The total length of all strings is $10^5$, so the linear solution easily fits within the limits.

Test Cases

# helper: run solution on input string, return output string
import sys, io

def solve_case(s):
    n = len(s)
    seen = [False] * n
    ans = 0
    for i in range(n):
        if s[i] == 'I' or seen[i]:
            continue
        stack = [i]
        seen[i] = True
        length = m = t = 0
        while stack:
            x = stack.pop()
            length += 1
            if s[x] == 'M':
                m += 1
            else:
                t += 1
            for y in (x - 2, x + 2):
                if 0 <= y < n and not seen[y] and s[(x + y) // 2] == 'I' and s[y] != 'I':
                    seen[y] = True
                    stack.append(y)
        ans += min(m, t // 2, length // 3)
    return ans

def run(inp: str) -> str:
    data = inp.split()
    out = []
    for s in data[1:]:
        out.append(str(solve_case(s)))
    return "\n".join(out)

assert run("6 TITIMMIT TITITIMITIMTMTMTMMITMI MIMTITMTIMTITMTITITMTI ITMTTMITMITMTMTITITMIM MMITMITTTIMTITITTTITIT MITITIMIMIMITITITITIMIMIMIMIMIMITITITIT") == "1\n2\n0\n0\n0\n5"

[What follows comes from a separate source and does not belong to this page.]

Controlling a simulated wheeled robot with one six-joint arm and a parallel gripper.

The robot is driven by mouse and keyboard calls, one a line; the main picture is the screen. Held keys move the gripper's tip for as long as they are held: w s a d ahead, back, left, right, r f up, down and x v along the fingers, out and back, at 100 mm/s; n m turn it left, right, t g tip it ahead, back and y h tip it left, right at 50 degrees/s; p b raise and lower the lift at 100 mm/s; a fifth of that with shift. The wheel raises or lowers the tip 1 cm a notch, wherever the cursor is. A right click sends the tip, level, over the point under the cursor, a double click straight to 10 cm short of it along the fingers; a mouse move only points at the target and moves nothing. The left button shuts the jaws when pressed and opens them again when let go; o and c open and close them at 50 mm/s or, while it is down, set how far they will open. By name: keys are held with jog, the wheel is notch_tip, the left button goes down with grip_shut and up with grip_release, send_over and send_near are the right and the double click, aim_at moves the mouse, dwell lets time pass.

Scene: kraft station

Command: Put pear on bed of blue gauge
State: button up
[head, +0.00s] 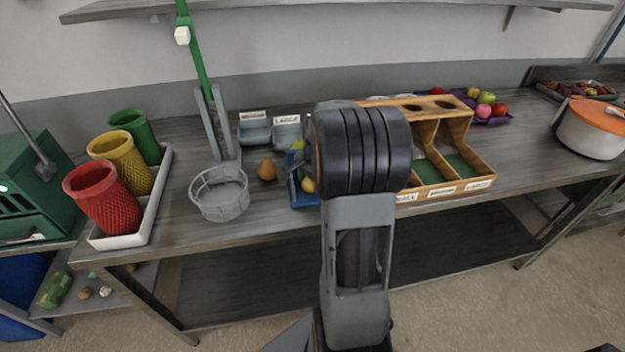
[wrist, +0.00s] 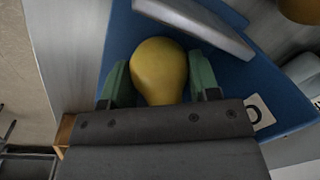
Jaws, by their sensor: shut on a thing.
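A yellow pear (wrist: 158,68) sits between the two green-padded fingers of my gripper (wrist: 160,80), which is shut on it. The blue gauge (wrist: 240,82) lies beneath the pear in the wrist view, with a grey bar (wrist: 195,25) across it. I cannot tell whether the pear touches the blue bed. In the head view, the pear (head: 308,185) and a corner of the blue gauge (head: 302,200) show left of my arm, which hides the rest.
A brown pear-shaped fruit (head: 267,170) and a grey wire basket (head: 219,194) stand left of the gauge. Grey bins (head: 254,131) are behind it. A wooden sorting box (head: 470,140) is to the right. Red, yellow and green mesh baskets stand in a white tray (head: 160,190) at far left.

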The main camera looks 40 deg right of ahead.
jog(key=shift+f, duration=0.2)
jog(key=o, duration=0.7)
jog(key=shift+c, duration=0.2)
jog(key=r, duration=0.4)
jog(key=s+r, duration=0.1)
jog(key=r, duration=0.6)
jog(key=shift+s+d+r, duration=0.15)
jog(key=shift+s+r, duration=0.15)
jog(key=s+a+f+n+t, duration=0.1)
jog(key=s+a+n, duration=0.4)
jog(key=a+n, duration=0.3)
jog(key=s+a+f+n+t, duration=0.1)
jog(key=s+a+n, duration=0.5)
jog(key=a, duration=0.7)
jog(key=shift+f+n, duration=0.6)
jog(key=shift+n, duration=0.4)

assert run("1 MIMTI") == "0"
assert run("1 MMITT") == "0"
assert run("1 MITIT") == "1"
assert run("1 MMMMMIIIIITTTTT") == "0"
Test input Expected output What it validates
MIMTI 0 Checks that character counts alone are not enough
MMITT 0 Checks fixed I positions
MITIT 1 Minimum direct successful pattern
MMMMMIIIIITTTTT 0 Checks separated components and impossible rearrangement

Edge Cases

For MIMTI, the algorithm creates components from non I positions. The component containing the M and T positions has insufficient space and T characters for a complete MTT pattern, so the contribution is zero.

For MMITT, the two I characters are not in the positions needed for MITIT. Since components are built around fixed I locations, the algorithm never incorrectly merges these characters and returns zero.

For a string already equal to MITIT, all three non I positions belong to one component. The component length is three, it has one M and two T characters, giving:

$$\min(1, 2/2, 3/3)=1$$

so the answer is one. This confirms that the method handles the simplest possible occurrence.